Task statement
Restate the span of lines that starts with the line containing "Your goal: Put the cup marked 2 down" and ends with the line containing "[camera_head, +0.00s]", word for word, including both, with nothing else.

[start]

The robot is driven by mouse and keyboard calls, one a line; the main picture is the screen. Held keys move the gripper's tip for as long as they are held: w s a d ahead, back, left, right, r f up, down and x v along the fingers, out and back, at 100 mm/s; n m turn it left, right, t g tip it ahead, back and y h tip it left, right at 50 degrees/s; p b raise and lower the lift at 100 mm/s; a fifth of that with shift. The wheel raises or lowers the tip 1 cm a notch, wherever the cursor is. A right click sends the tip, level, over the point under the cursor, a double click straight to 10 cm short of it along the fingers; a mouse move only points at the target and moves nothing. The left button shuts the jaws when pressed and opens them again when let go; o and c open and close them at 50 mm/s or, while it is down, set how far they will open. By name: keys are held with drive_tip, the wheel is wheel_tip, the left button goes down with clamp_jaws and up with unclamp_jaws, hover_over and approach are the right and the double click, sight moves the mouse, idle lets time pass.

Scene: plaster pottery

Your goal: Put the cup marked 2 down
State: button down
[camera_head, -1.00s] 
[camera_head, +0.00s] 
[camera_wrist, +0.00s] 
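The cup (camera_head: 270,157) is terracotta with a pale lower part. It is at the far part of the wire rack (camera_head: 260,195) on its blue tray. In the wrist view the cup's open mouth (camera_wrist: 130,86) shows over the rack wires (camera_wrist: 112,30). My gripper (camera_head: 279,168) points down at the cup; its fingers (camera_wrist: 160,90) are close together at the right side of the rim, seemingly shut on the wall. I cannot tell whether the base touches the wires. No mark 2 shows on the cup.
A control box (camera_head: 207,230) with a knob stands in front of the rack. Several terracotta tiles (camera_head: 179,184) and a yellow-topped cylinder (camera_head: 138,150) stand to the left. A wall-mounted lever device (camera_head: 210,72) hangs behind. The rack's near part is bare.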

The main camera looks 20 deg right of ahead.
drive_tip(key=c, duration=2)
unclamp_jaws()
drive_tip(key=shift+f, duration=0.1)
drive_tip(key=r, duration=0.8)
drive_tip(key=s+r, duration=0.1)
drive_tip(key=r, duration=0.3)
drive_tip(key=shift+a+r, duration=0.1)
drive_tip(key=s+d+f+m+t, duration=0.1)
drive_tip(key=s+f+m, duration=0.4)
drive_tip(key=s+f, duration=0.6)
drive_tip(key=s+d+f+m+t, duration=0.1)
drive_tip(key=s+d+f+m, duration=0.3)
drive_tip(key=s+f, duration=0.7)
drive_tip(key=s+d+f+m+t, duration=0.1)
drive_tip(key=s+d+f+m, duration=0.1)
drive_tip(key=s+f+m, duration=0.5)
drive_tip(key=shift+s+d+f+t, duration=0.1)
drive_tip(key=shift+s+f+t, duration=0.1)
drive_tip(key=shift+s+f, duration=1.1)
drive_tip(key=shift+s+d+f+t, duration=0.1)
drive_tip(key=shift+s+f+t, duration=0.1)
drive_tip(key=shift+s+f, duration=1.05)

[end]

Exercise output
Your goal: Put the cup marked 2 down
State: button down
[camera_head, -1.00s] 
[camera_head, +0.00s] 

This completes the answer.